* Task description
Print the entries verbatim, leaving out the images they contain.

__________________________________________________

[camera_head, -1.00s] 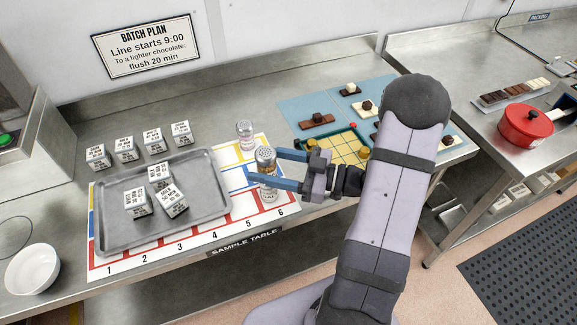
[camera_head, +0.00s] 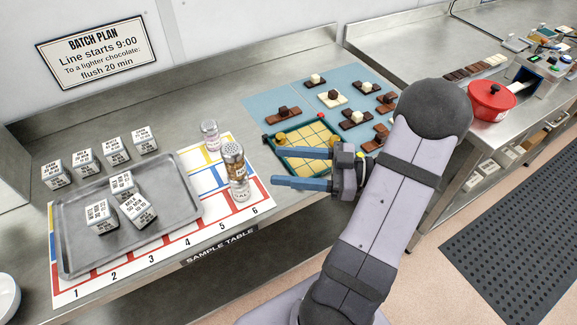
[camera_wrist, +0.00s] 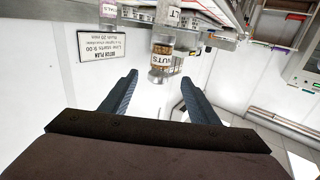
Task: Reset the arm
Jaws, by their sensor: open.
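My gripper (camera_head: 276,165) is open and empty, over the front edge of the table, right of the stacked shakers and apart from them. A shaker with brown contents and a metal cap (camera_head: 234,157) stands upright on top of a clear shaker (camera_head: 240,190), near number 6 of the sample mat. In the wrist view the picture is upside down; the upper shaker (camera_wrist: 161,62) reads NUTS and lies beyond the open fingers (camera_wrist: 159,82). The lower one (camera_wrist: 174,17) reads SALT. My forearm hides part of the table at the right.
A pink-labelled shaker (camera_head: 209,137) stands behind the stack. A grey tray (camera_head: 68,245) with labelled cubes is left on the mat. A teal-framed yellow grid (camera_head: 283,157) lies close behind my gripper. Blue mats (camera_head: 268,95) with chocolates and a red pot (camera_head: 490,101) are farther off.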

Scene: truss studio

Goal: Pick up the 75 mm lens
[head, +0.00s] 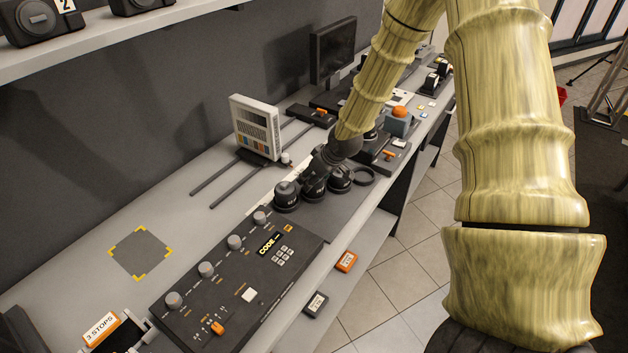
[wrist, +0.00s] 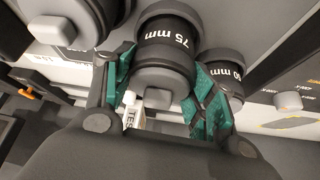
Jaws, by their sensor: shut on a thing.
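The 75 mm lens (wrist: 172,42) is a black cylinder with white lettering and grey bands, between my fingers in the wrist view. My gripper (wrist: 166,85) is shut on it, with a teal pad against each side. In the head view my gripper (head: 322,165) reaches down over the middle lens (head: 314,188) of a row on a dark mat. I cannot tell whether the lens still touches the mat. A lens that seems marked 50 mm (wrist: 228,66) stands close beside my right finger in the wrist view.
In the head view, one lens (head: 286,196) stands left of the held one and another (head: 340,179) right, both close. A dark ring (head: 363,177) lies beyond. A control console (head: 238,275) with knobs is in front. The grey counter at left has free room.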

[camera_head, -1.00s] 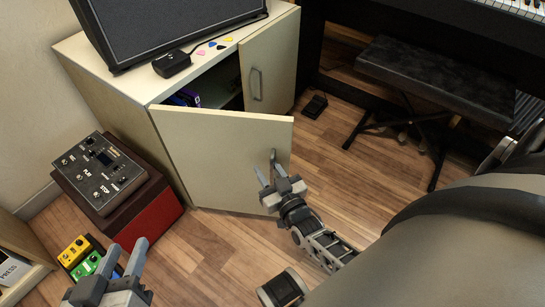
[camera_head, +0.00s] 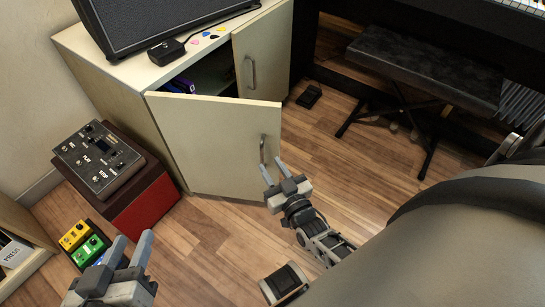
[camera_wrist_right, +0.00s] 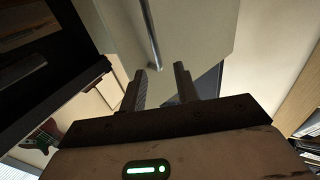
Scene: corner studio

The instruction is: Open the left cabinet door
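The left cabinet door (camera_head: 215,145) is pale cream and stands partly open, swung out from the cabinet (camera_head: 110,85). Its grey bar handle (camera_head: 263,150) is near its free edge; the handle also shows in the right wrist view (camera_wrist_right: 150,35). My right gripper (camera_head: 274,167) is open in front of the door, its fingertips just below the handle. In the right wrist view its two fingers (camera_wrist_right: 162,82) are apart with nothing between them, and the handle lies beyond the tips. My left gripper (camera_head: 131,245) is open and empty at the lower left.
The right cabinet door (camera_head: 265,55) stands beside the opening. A red box (camera_head: 145,205) with a control panel (camera_head: 98,160) is left of the open door, with pedals (camera_head: 85,245) nearby. A black bench (camera_head: 425,70) stands at the right.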

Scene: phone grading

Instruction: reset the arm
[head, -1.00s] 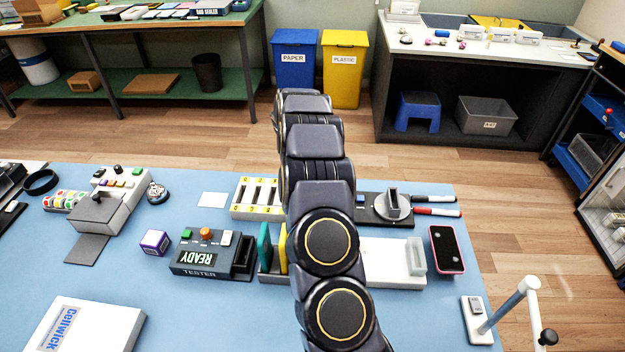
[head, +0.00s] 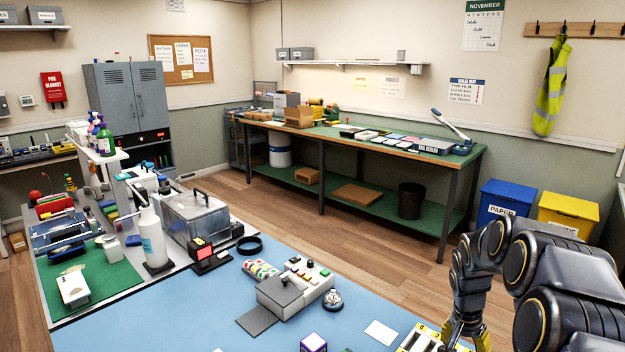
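My arm (head: 545,265) comes in from the right edge of the head view. It bends over and down towards the blue bench mat. My gripper (head: 466,338) points down at the bottom edge of the view, beside the white rack with yellow labels (head: 418,340). Its yellow-tipped fingers look spread apart, with nothing seen between them. The bottom edge of the picture cuts off the area just below the fingertips.
The blue mat (head: 215,315) is bare at lower left. A grey device with coloured buttons (head: 300,285), a purple cube (head: 313,343) and a white card (head: 381,332) lie left of my gripper. Blue (head: 505,203) and yellow (head: 568,212) bins stand behind my arm.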

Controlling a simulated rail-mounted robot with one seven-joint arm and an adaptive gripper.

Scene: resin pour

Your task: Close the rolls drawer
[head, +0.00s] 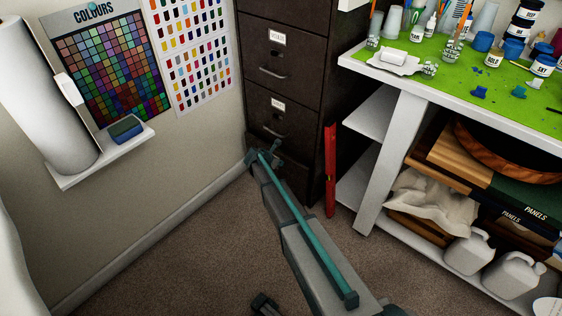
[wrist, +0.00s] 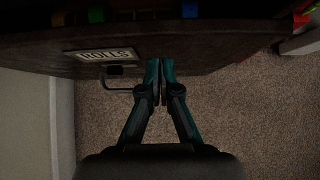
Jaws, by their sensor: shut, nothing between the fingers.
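The rolls drawer (wrist: 60,42) shows a dark front across the top of the wrist view. It carries a pale label (wrist: 104,54) and a metal handle (wrist: 115,82). Coloured things show along its upper edge, so the drawer stands at least partly open. My gripper (wrist: 160,62) is shut and empty, its teal fingertips together at the front, just right of the handle. Whether they touch the front I cannot tell. In the head view my arm reaches the foot of the dark cabinet (head: 285,72) and hides much of its lowest part.
The wall with a small shelf (head: 90,168) is left of the cabinet. A red level-like bar (head: 330,170) stands against the cabinet's right side. A white workbench (head: 385,165) with a green top and stored panels is at right. Carpet (head: 160,262) is clear at lower left.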

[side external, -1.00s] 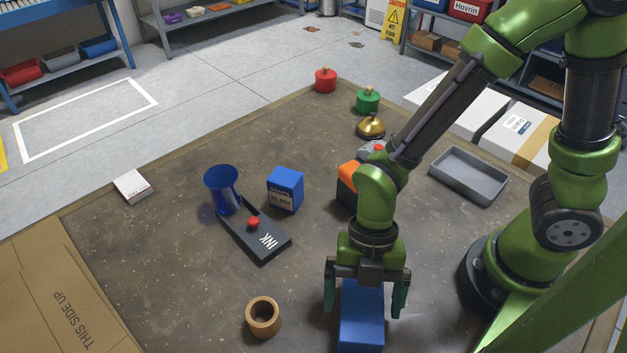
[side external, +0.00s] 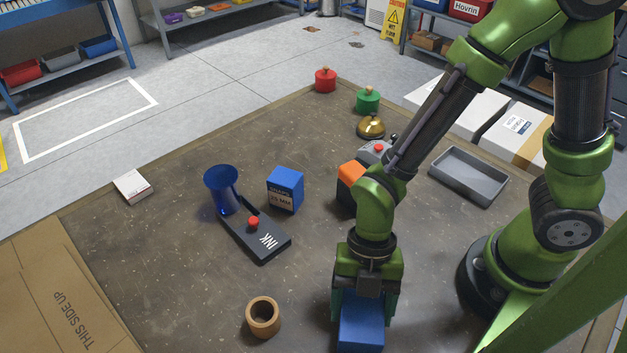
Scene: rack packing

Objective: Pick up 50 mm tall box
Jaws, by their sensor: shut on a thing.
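A plain blue box (side external: 361,332) lies at the front of the mat, partly cut off by the bottom picture edge; no height label shows on it. My gripper (side external: 364,308) points down over its rear part and is shut on it, with a finger on each side. The gripper hides the rear of the box. A second blue box (side external: 285,189) stands upright in the middle of the mat, apart from the gripper. Its tan label ends in "MM", but I cannot read the number surely.
A grey tray (side external: 468,177) lies right.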

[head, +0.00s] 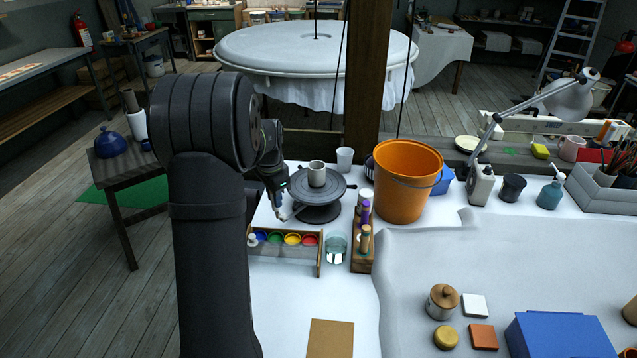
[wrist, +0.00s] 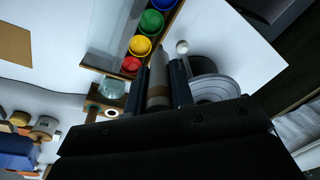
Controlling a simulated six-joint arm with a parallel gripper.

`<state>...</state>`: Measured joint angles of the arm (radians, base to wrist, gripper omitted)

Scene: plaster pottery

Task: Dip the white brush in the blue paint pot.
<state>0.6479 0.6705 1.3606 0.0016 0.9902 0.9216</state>
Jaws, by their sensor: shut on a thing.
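My gripper (head: 282,208) is shut on the white brush, above the white tabletop between the paint tray and the turntable. In the wrist view the brush (wrist: 158,82) shows as a pale shaft with a brownish band between the two fingers. The blue paint pot (head: 262,237) sits near the left end of the wooden paint tray (head: 285,252), nearer the camera than my gripper. In the wrist view the blue pot (wrist: 163,3) is cut by the top edge, ahead of the fingers. The brush and the blue pot are apart.
Green (head: 276,238), yellow (head: 292,239) and red (head: 310,239) pots share the tray. A glass of water (head: 336,248) and a brush rack (head: 361,262) stand to its right. The turntable (head: 325,190) bears a small cup (head: 316,174). An orange bucket (head: 405,185) stands behind right.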

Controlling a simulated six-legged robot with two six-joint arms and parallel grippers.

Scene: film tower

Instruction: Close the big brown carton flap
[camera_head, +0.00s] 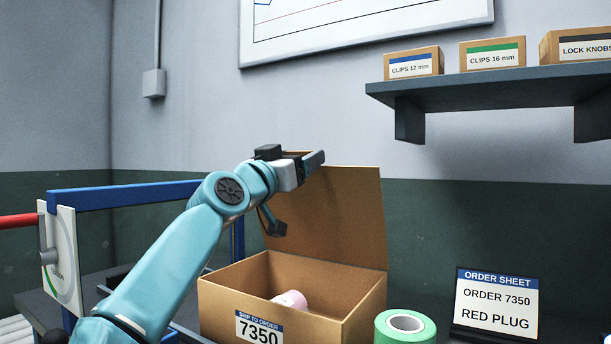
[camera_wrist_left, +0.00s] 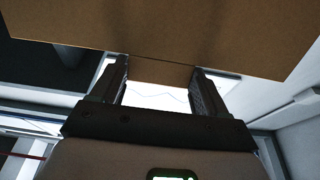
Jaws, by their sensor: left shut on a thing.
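The brown carton (camera_head: 345,328) stands open on the table, with a "SHIP TO ORDER 7350" label on its front. Its big brown flap (camera_head: 350,215) stands up at the back, leaning slightly backward. A pink roll (camera_head: 292,299) lies inside the carton, partly hidden by the front wall. My left gripper (camera_head: 296,188) is at the flap's upper left edge. In the left wrist view the flap (camera_wrist_left: 160,30) fills the top, and a brown tab of it sits between the fingers (camera_wrist_left: 160,80). The gripper is shut on the flap. My right gripper is not in view.
A green roll (camera_head: 405,328) stands close to the carton's right front. An order sheet stand (camera_head: 496,302) reading "RED PLUG" is farther right. A wall shelf (camera_head: 480,90) with small boxes hangs above right. A blue frame (camera_head: 125,196) is at left.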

__________________________________________________

* Written response
[camera_head, -1.00s] 
[camera_head, +0.00s] 
[camera_wrist, +0.00s] 
Task: Reset the arm
Jaws, by their sensor: open.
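My gripper (camera_head: 276,165) is open and empty, over the front edge of the table, right of the stacked shakers and apart from them. A shaker with brown contents and a metal cap (camera_head: 234,157) stands upright on top of a clear shaker (camera_head: 240,190), near number 6 of the sample mat. In the wrist view the picture is upside down; the upper shaker (camera_wrist: 161,62) reads NUTS and lies beyond the open fingers (camera_wrist: 159,82). The lower one (camera_wrist: 174,17) reads SALT. My forearm hides part of the table at the right.
A pink-labelled shaker (camera_head: 209,137) stands behind the stack. A grey tray (camera_head: 68,245) with labelled cubes is left on the mat. A teal-framed yellow grid (camera_head: 283,157) lies close behind my gripper. Blue mats (camera_head: 268,95) with chocolates and a red pot (camera_head: 490,101) are farther off.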

Scene: truss studio

Goal: Pick up the 75 mm lens
[head, +0.00s] 
[wrist, +0.00s] 
Jaws, by their sensor: shut on a thing.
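The 75 mm lens (wrist: 172,42) is a black cylinder with white lettering and grey bands, between my fingers in the wrist view. My gripper (wrist: 166,85) is shut on it, with a teal pad against each side. In the head view my gripper (head: 322,165) reaches down over the middle lens (head: 314,188) of a row on a dark mat. I cannot tell whether the lens still touches the mat. A lens that seems marked 50 mm (wrist: 228,66) stands close beside my right finger in the wrist view.
In the head view, one lens (head: 286,196) stands left of the held one and another (head: 340,179) right, both close. A dark ring (head: 363,177) lies beyond. A control console (head: 238,275) with knobs is in front. The grey counter at left has free room.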

[camera_head, -1.00s] 
[camera_head, +0.00s] 
[camera_wrist_right, +0.00s] 
Scene: corner studio

The instruction is: Open the left cabinet door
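The left cabinet door (camera_head: 215,145) is pale cream and stands partly open, swung out from the cabinet (camera_head: 110,85). Its grey bar handle (camera_head: 263,150) is near its free edge; the handle also shows in the right wrist view (camera_wrist_right: 150,35). My right gripper (camera_head: 274,167) is open in front of the door, its fingertips just below the handle. In the right wrist view its two fingers (camera_wrist_right: 162,82) are apart with nothing between them, and the handle lies beyond the tips. My left gripper (camera_head: 131,245) is open and empty at the lower left.
The right cabinet door (camera_head: 265,55) stands beside the opening. A red box (camera_head: 145,205) with a control panel (camera_head: 98,160) is left of the open door, with pedals (camera_head: 85,245) nearby. A black bench (camera_head: 425,70) stands at the right.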

Scene: phone grading

Instruction: reset the arm
[head, -1.00s] 
[head, +0.00s] 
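My arm (head: 545,265) comes in from the right edge of the head view. It bends over and down towards the blue bench mat. My gripper (head: 466,338) points down at the bottom edge of the view, beside the white rack with yellow labels (head: 418,340). Its yellow-tipped fingers look spread apart, with nothing seen between them. The bottom edge of the picture cuts off the area just below the fingertips.
The blue mat (head: 215,315) is bare at lower left. A grey device with coloured buttons (head: 300,285), a purple cube (head: 313,343) and a white card (head: 381,332) lie left of my gripper. Blue (head: 505,203) and yellow (head: 568,212) bins stand behind my arm.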

Controlling a simulated rail-mounted robot with one seven-joint arm and an adaptive gripper.

Scene: resin pour

Your task: Close the rolls drawer
[head, +0.00s] 
[wrist, +0.00s] 
Jaws, by their sensor: shut, nothing between the fingers.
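The rolls drawer (wrist: 60,42) shows a dark front across the top of the wrist view. It carries a pale label (wrist: 104,54) and a metal handle (wrist: 115,82). Coloured things show along its upper edge, so the drawer stands at least partly open. My gripper (wrist: 160,62) is shut and empty, its teal fingertips together at the front, just right of the handle. Whether they touch the front I cannot tell. In the head view my arm reaches the foot of the dark cabinet (head: 285,72) and hides much of its lowest part.
The wall with a small shelf (head: 90,168) is left of the cabinet. A red level-like bar (head: 330,170) stands against the cabinet's right side. A white workbench (head: 385,165) with a green top and stored panels is at right. Carpet (head: 160,262) is clear at lower left.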

[side external, -1.00s] 
[side external, +0.00s] 
Scene: rack packing

Objective: Pick up 50 mm tall box
Jaws, by their sensor: shut on a thing.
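A plain blue box (side external: 361,332) lies at the front of the mat, partly cut off by the bottom picture edge; no height label shows on it. My gripper (side external: 364,308) points down over its rear part and is shut on it, with a finger on each side. The gripper hides the rear of the box. A second blue box (side external: 285,189) stands upright in the middle of the mat, apart from the gripper. Its tan label ends in "MM", but I cannot read the number surely.
A grey tray (side external: 468,177) lies right.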

[head, +0.00s] 
[wrist, +0.00s] 
Controlling a simulated six-joint arm with a parallel gripper.

`<state>...</state>`: Measured joint angles of the arm (radians, base to wrist, gripper omitted)

Scene: plaster pottery

Task: Dip the white brush in the blue paint pot.
<state>0.6479 0.6705 1.3606 0.0016 0.9902 0.9216</state>
Jaws, by their sensor: shut on a thing.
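My gripper (head: 282,208) is shut on the white brush, above the white tabletop between the paint tray and the turntable. In the wrist view the brush (wrist: 158,82) shows as a pale shaft with a brownish band between the two fingers. The blue paint pot (head: 262,237) sits near the left end of the wooden paint tray (head: 285,252), nearer the camera than my gripper. In the wrist view the blue pot (wrist: 163,3) is cut by the top edge, ahead of the fingers. The brush and the blue pot are apart.
Green (head: 276,238), yellow (head: 292,239) and red (head: 310,239) pots share the tray. A glass of water (head: 336,248) and a brush rack (head: 361,262) stand to its right. The turntable (head: 325,190) bears a small cup (head: 316,174). An orange bucket (head: 405,185) stands behind right.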

Controlling a simulated six-legged robot with two six-joint arms and parallel grippers.

Scene: film tower

Instruction: Close the big brown carton flap
[camera_head, +0.00s] 
[camera_wrist_left, +0.00s] 
Jaws, by their sensor: left shut on a thing.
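The brown carton (camera_head: 345,328) stands open on the table, with a "SHIP TO ORDER 7350" label on its front. Its big brown flap (camera_head: 350,215) stands up at the back, leaning slightly backward. A pink roll (camera_head: 292,299) lies inside the carton, partly hidden by the front wall. My left gripper (camera_head: 296,188) is at the flap's upper left edge. In the left wrist view the flap (camera_wrist_left: 160,30) fills the top, and a brown tab of it sits between the fingers (camera_wrist_left: 160,80). The gripper is shut on the flap. My right gripper is not in view.
A green roll (camera_head: 405,328) stands close to the carton's right front. An order sheet stand (camera_head: 496,302) reading "RED PLUG" is farther right. A wall shelf (camera_head: 480,90) with small boxes hangs above right. A blue frame (camera_head: 125,196) is at left.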

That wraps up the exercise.